Hamlin takes checkered at Bristol

NASCAR's Denny Hamlin withstood a brutal race at Bristol Motor Speedway, as drivers dealt with tire issues from start to finish. Only five cars finished on the lead lap as competitors had to make multiple stops to replace their tires.



March 18, 2024 - 2:41 PM

Driver Denny Hamlin celebrates on Victory Lane after winning the NASCAR Cup Series Busch Light Clash at The Coliseum at Los Angeles Memorial Coliseum on Saturday, Feb. 3, 2024, in Los Angeles. Photo by Meg Oliphant/Getty Images/TNS

Denny Hamlin won the NASCAR Cup Series race at Bristol Motor Speedway on Sunday, passing Joe Gibbs Racing teammate Martin Truex Jr. in the final laps for his fourth victory at the famed short track.

Hamlin also won at NASCAR’s bullring last September.

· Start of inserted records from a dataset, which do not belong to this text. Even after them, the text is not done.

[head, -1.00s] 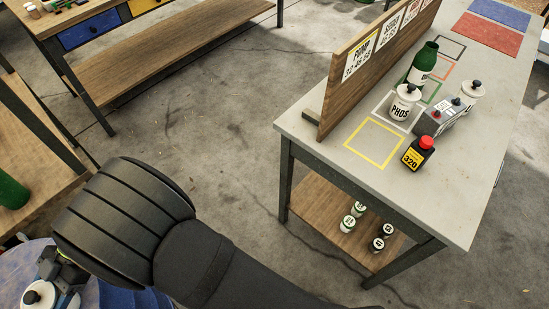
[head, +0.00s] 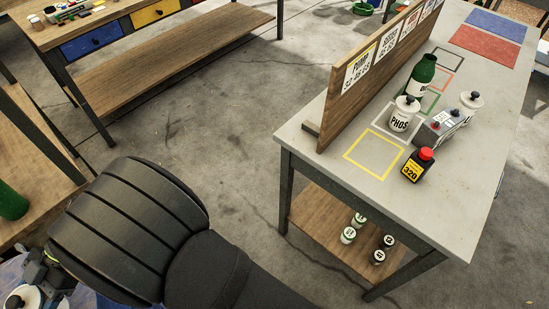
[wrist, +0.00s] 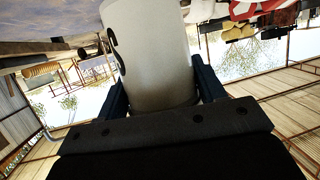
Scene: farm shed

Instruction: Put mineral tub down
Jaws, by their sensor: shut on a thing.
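A white tub (wrist: 150,60) with a dark marking on its side is between the two fingers of my gripper (wrist: 163,88) in the wrist view. My gripper is shut on it. In the head view a white tub with a black knob (head: 20,299) shows at the bottom left corner, beside my gripper (head: 42,278); it is partly cut off by the frame. Blue surface (head: 88,299) lies beneath there; whether the tub touches it I cannot tell. My dark arm hides part of the area.
The grey table (head: 440,215) at right holds a white PHOS tub (head: 401,117), another white tub (head: 470,105), a green bottle (head: 423,75), a grey box (head: 440,127) and a black 320 bottle (head: 417,167). The yellow outlined square (head: 400,149) is empty. A wooden board (head: 365,95) edges the table.

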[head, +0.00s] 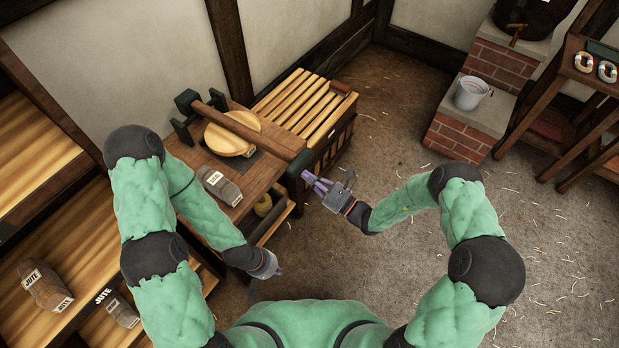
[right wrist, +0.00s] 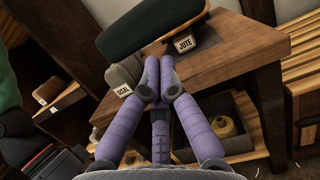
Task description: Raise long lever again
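The long lever (head: 245,130) is a wooden beam that runs from a dark bracket at the back left, over a round wooden disc (head: 222,142), to a dark green end (head: 300,164) at the bench's right edge. The green end also fills the top of the right wrist view (right wrist: 150,32). My right gripper (head: 308,177) is at that green end, its purple fingertips (right wrist: 158,62) together at the end's lower edge, with nothing visible between them. My left gripper (head: 272,272) hangs low in front of the bench, away from the lever; its fingers are too small to judge.
A slatted wooden crate (head: 305,103) stands behind. Floor between is open.

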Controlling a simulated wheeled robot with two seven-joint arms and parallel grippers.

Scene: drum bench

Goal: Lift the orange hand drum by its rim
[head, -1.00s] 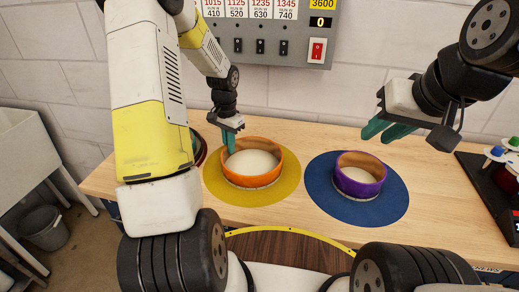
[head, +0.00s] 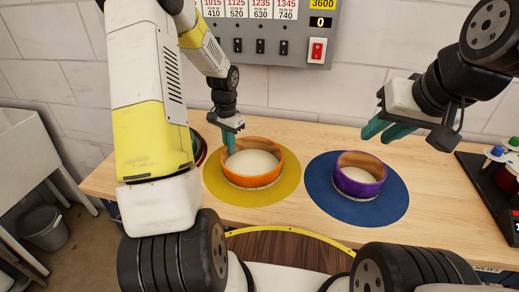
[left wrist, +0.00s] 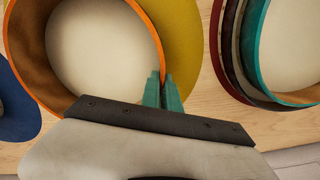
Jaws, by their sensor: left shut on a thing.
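The orange hand drum (head: 268,181) sits on a round yellow mat (head: 216,192) on the wooden bench. It also shows in the left wrist view (left wrist: 151,36), with its pale inner skin facing up. My left gripper (head: 229,148) points down at the drum's back left rim. In the left wrist view its teal fingers (left wrist: 163,92) are shut on the orange rim, one on each side of the wall. The drum appears to rest flat on the mat. My right gripper (head: 386,130) is in the air above the back right of the bench, its teal fingers apart and empty.
A purple drum (head: 359,187) sits on a round blue mat (head: 330,202) to the right. Dark red and teal drums (left wrist: 252,50) stand close beside the yellow mat, partly hidden by my arm in the head view. A grey control panel (head: 262,45) hangs behind. A black tray (head: 482,175) lies far right.

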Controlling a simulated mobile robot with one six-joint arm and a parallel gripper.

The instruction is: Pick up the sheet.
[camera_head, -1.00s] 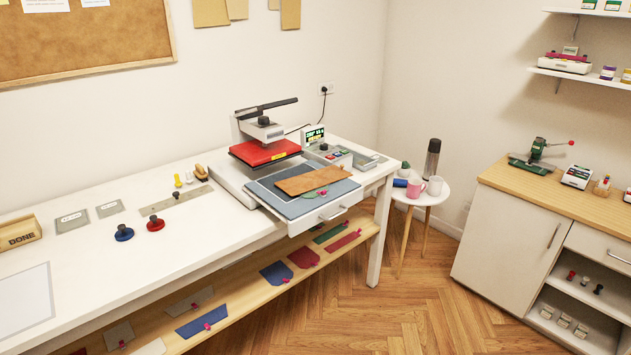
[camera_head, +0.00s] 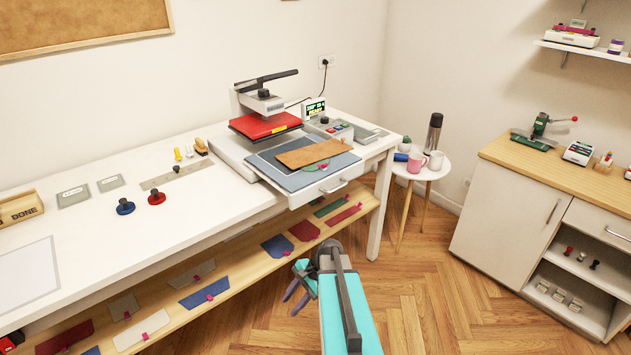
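A brown rectangular sheet (camera_head: 312,151) lies on the blue-grey lower plate (camera_head: 283,179) of the heat press. A green round-ended piece with a pink tab (camera_head: 322,165) shows partly from under its front edge. The red upper plate (camera_head: 265,125) is raised behind the sheet. My gripper (camera_head: 291,307) is in front of the bench, below and well apart from the sheet. Its two dark purple fingers point left and look slightly apart, with nothing between them.
The white bench (camera_head: 120,240) has a lower wooden shelf (camera_head: 228,277) holding several coloured pieces with pink tabs. A round stool (camera_head: 421,171) with mugs and a flask stands right of the bench. Wooden floor (camera_head: 440,290) is clear between bench and cabinet (camera_head: 505,205).

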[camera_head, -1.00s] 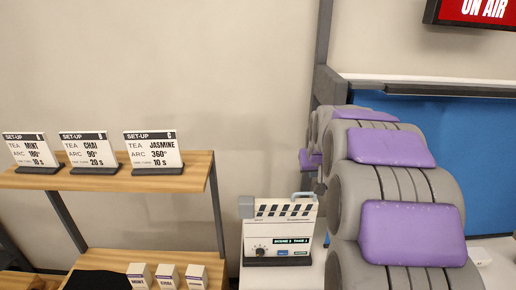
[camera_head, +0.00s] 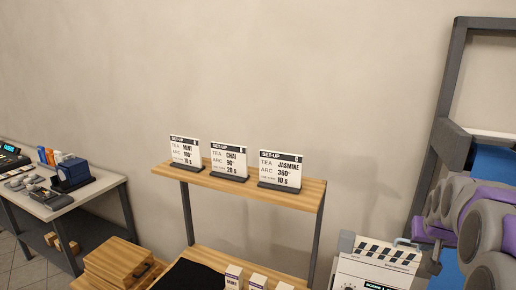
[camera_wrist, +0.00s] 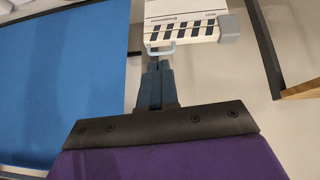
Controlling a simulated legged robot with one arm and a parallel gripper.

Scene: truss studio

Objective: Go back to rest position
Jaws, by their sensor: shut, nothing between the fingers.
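My arm, grey with purple pads, stands folded at the right edge of the head view. My gripper (camera_wrist: 155,72) shows in the wrist view, with its two blue-grey fingers together and nothing between them. The fingertips point toward a white clapperboard-style box (camera_wrist: 183,22) with black stripes and a light-blue handle. I cannot tell how far apart they are. The same box (camera_head: 375,268) is at the bottom right of the head view, partly cut off by the frame edge.
A wooden shelf (camera_head: 240,187) holds three tea cards, with small boxes (camera_head: 256,282) below. A side table (camera_head: 62,208) with devices stands at left, near a wooden crate (camera_head: 122,262). A blue panel (camera_wrist: 62,85) fills the wrist view's left. A dark frame post (camera_head: 446,95) rises at right.

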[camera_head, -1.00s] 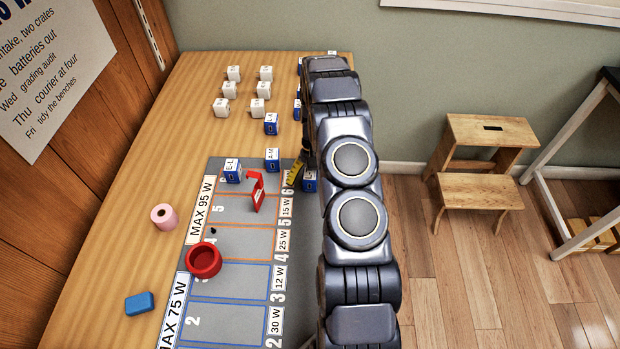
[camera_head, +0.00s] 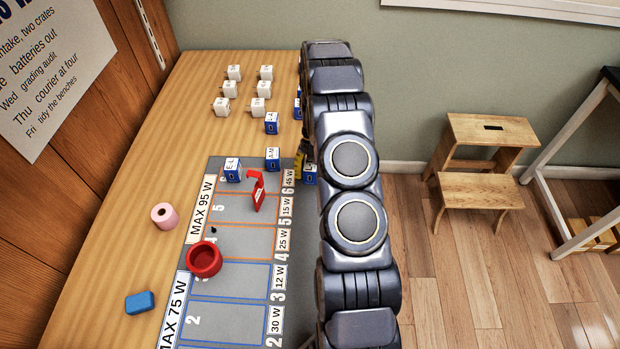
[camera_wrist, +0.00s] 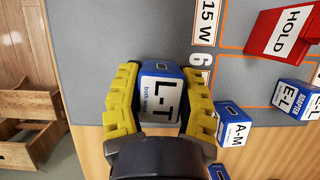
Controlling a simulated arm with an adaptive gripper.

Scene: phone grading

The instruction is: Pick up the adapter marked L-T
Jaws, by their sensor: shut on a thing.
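The blue and white adapter marked L-T (camera_wrist: 160,95) is between the two yellow fingers of my gripper (camera_wrist: 160,98) in the wrist view, with a finger against each side. My gripper is shut on it, over the edge strip of the grey mat (camera_wrist: 110,30). In the head view my arm covers most of the gripper; a bit of yellow finger and part of the L-T adapter (camera_head: 310,175) show at the mat's right corner. The adapter marked A-M (camera_wrist: 233,131) stands close beside the right finger, and it also shows in the head view (camera_head: 272,158).
The E-L adapter (camera_head: 232,170) and a red HOLD sign (camera_head: 258,191) stand on the mat. The L-A adapter (camera_head: 271,124) and several white adapters (camera_head: 257,107) are behind. A red bowl (camera_head: 204,259), pink roll (camera_head: 164,216) and blue block (camera_head: 140,303) lie left and in front.

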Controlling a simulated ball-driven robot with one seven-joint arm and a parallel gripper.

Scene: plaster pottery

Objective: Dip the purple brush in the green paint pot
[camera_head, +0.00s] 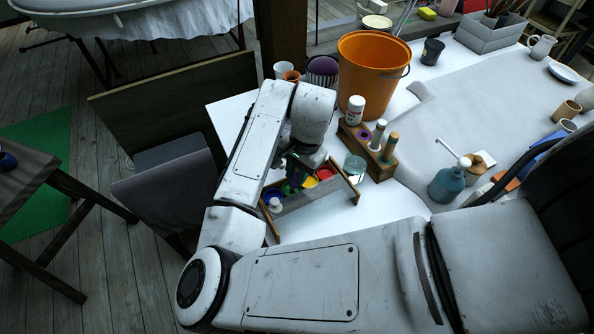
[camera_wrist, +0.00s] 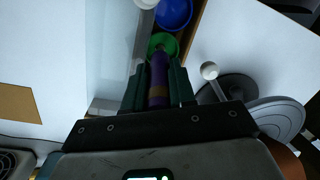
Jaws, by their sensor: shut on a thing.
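My gripper (camera_wrist: 158,88) is shut on the purple brush (camera_wrist: 158,72), which sits between its dark jaws in the wrist view. The brush's far end overlaps the green paint pot (camera_wrist: 163,42); I cannot tell whether it touches the paint. In the head view my gripper (camera_head: 294,172) is low over the tray of paints, close above the green pot (camera_head: 288,188). My arm and gripper hide most of the brush there.
A glass jar (camera_head: 354,166) and a wooden holder (camera_head: 376,170) stand to the right. An orange bucket (camera_head: 371,70) is behind. A blue pump bottle (camera_head: 447,184) stands further right.

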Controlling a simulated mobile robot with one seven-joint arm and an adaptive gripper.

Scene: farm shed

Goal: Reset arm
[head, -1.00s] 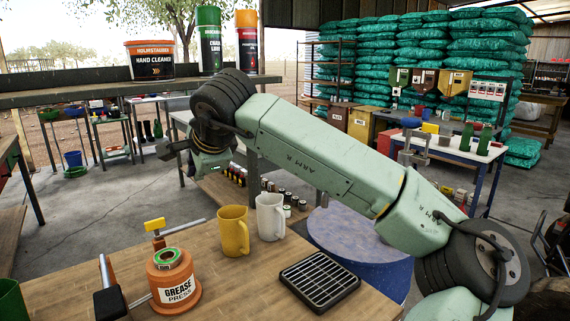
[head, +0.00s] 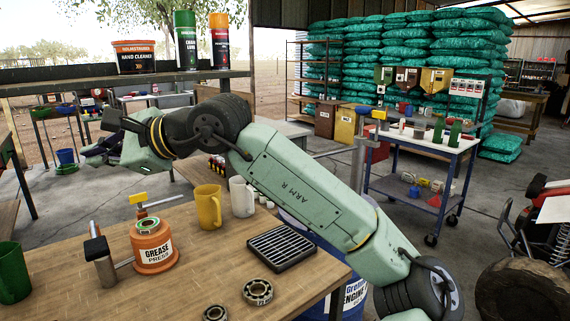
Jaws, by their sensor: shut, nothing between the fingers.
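My arm (head: 290,180) reaches from the lower right up and across to the left in the head view. My gripper (head: 96,150) is at its far left end, small and partly hidden by the wrist links. It is shut and empty, held in the air beyond the wooden workbench (head: 100,285). It touches nothing that I can see.
On the workbench are an orange grease press (head: 153,245), a yellow mug (head: 208,206), a white mug (head: 241,197), a black grille tray (head: 282,248), two bearings (head: 257,291) and a green cup (head: 13,272). A shelf (head: 60,87) with containers stands behind the arm.

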This one was much different. Tire issues hampered most everyone all afternoon as only five cars finished on the lead lap — the first time that has happened in the Cup Series in 20 years. The Gibbs cars were the class of the field.

“My favorite racetrack!” Hamlin exclaimed over his radio while taking the checkered flag. “We got another.”

He was booed — no surprise considering Hamlin has become arguably the series’ biggest villain — as he stood atop his No. 11 Toyota following a smoky burnout.

It was Hamlin’s 52nd career win and locks him into the playoffs. Brad Keselowski finished third in a Ford, Alex Bowman was fourth in a Chevrolet and Bowman’s Hendrick Motorsports teammate Kyle Larson rounded out the top five.

“It was weird,” Larson said. “I accidentally finished fifth. I’ll take it. I hope I never have to run another race like that again.”

The other two Gibbs cars — driven by Ty Gibbs and Christopher Bell — finished ninth and 10th, respectively.

The race was chaotic from the start, with cars burning through tires at such an alarming rate that NASCAR issued each team an extra set. That gave them 11 sets total, including the one used in qualifying.

It made for four hours of tire management that put gave control to drivers and crew chiefs. It also led to the most lead changes (54) in NASCAR’s short-track history, breaking the previous mark of 40 set in 1991 at Bristol.

JGR handled it better than the rest of the field.

“Our Toyotas are really working well right now,” Truex said.

NASCAR returned Bristol to “normal” for the first time in four years for the spring race. The track added red clay each of the last three years. Reviews were mixed, and as the novelty wore off, sub-par racing inside the high-banked oval overshadowed any excitement that came with the series running on dirt for the first time since 1970.

In an effort to improve the racing and make sure the track had two equal lanes, workers put down a resin-based traction compound through the turns. It was far from perfect.